Murphy, who is based in Singapore and in town to scout the market and meet clients, said there are a lot of opportunities in the country where digitalization has significantly improved over the last three years and where sustainability banking has become front and center.

HSBC clients here have grown, not just the top-end multinationals, the middle market corporates and the wealthy sector, but also small and medium enterprises. These local companies have been looking to deal with their counterparts in India, Bangladesh, US, UK, and Indonesia.

“(We can be) linking up potential companies for acquisition or partnership (which) is something we do on a regular basis,” said Murphy. She said their clients have growth plans for both domestic and international operations.

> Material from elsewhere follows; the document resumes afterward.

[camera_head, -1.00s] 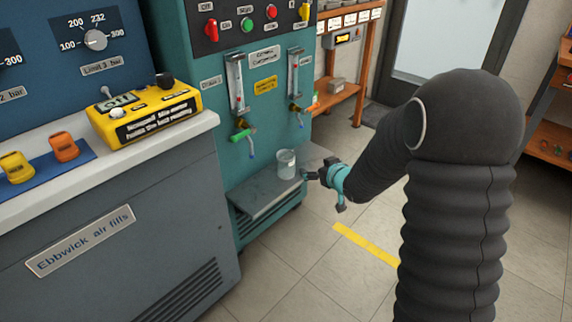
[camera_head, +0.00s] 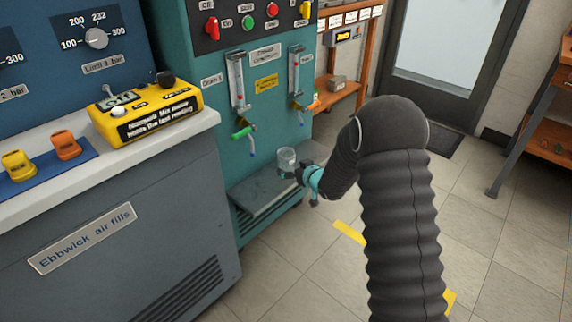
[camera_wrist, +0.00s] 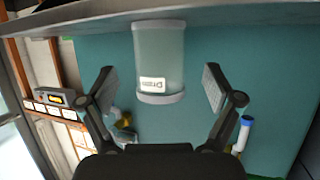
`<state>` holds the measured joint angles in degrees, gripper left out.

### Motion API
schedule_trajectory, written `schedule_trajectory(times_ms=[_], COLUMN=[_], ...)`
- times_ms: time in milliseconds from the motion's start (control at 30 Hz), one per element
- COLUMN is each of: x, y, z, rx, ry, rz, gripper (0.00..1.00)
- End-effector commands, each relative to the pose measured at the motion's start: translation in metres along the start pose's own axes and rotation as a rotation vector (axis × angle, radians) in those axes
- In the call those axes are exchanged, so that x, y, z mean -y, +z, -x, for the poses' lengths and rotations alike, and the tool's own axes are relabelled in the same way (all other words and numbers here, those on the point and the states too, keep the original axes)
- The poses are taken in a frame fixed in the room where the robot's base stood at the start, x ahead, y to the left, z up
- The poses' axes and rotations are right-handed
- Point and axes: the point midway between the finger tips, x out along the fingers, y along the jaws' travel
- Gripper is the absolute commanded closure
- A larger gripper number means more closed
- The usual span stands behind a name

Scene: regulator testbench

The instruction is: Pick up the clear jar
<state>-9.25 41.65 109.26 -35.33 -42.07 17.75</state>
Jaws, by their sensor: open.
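The clear jar (camera_head: 287,157) stands at the drain shelf (camera_head: 262,198) of the teal test bench, its lower part partly hidden by my gripper (camera_head: 300,173). In the wrist view the jar (camera_wrist: 160,55) appears upside down, with a small white label reading "Drain". There, my gripper (camera_wrist: 158,85) is open, one finger on each side of the jar with visible gaps. Neither finger touches it. How far the jar reaches between the fingers is hard to tell.
A green-tipped drain spout (camera_head: 243,133) and another tap (camera_head: 300,104) hang from the bench above the shelf. A yellow meter (camera_head: 150,112) sits on the counter at left. Open floor (camera_head: 490,240) lies to the right.

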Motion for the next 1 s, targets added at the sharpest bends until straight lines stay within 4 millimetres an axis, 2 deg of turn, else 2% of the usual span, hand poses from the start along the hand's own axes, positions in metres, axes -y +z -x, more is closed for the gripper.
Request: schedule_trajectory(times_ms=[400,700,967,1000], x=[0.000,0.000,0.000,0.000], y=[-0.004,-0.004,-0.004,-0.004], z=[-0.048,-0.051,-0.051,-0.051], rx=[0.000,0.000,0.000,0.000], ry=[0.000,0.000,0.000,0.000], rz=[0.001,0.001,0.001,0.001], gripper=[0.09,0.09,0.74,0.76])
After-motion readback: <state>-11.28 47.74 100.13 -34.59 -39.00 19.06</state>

For her part, Mimi Concha, HSBC Philippines’ Head of Wholesale Banking said they are focused on the renewable energy or RE space and currently in discussion for solar, windfarm and new technology for RE with clients.

“The renewables space is the most obvious one when we’re talking about sustainability (in the Philippines),” said Concha, and that every company in the country are now in different stages of understanding as to how they can reduce their carbon emissions, she added.

Both Murphy and Concha said clients in the Philippines and across Asia are talking more increasingly about sustainability projects. This is to have more funding for climate change resilience, eco-friendly infrastructure and green buildings to reduce the carbon footprint.

“That has changed dramatically in the last 18 months and it features very prominently in the agenda for many of our clients (considering) the Philippines is probably one of the countries in Asia that is worst impact by climate change … so banks and corporates have to join in that conversation,” said Murphy.

HSBC since 2017 has phased out their lending operation to coal, in fact the first foreign bank to do so in the country.

Concha said the large Philippine conglomerates are already advanced in their sustainability programs and how they can manage their emissions because not to do so will affect their ability to tap offshore financing. Other corporates that are still into coal, liquified natural gas and plastics – “those are conversations we’re still having with some of our customers.”

“When we talk about sustainable financing it doesn’t really just focus on solar or even rail projects that promote more efficient transport system, etc. (but) it’s a mix of working capital, supply chain and even bonds,” she said. The bank is a leader in green bond issuance.

“We’ve committed up to a $1 trillion up to 2030 of a mixture of lending, investment and financing across sustainable finance,” said Murphy. This was announced earlier by the bank.

Murphy stressed that Asia as a growth region is becoming more important in their global business, more now than before. “We’ve been traditionally extremely strong in Hong Kong, its our home market, and strong in China, but perhaps we haven’t had much focus as we could have in some of the other countries in Asia. When we look at the growth in ASEAN, the economic growth is faster than in any other region in the world,” she said.

With the rising wealth in other markets in the region, HSBC is focusing more in the Philippines, Indonesia and Vietnam. “It’s a time of opportunity for the region. Metrics and people are aligned and that’s where our investment resources (should) go,” said Murphy.

At the moment, HSBC which has been here for 148 years, is running six branches in the Philippines.

Globally, the $3-trillion British bank is present in about 90 percent of trade and capital markets. The HSBC Group, which operates in 62 countries, is one of the largest wholesale bank in Asia.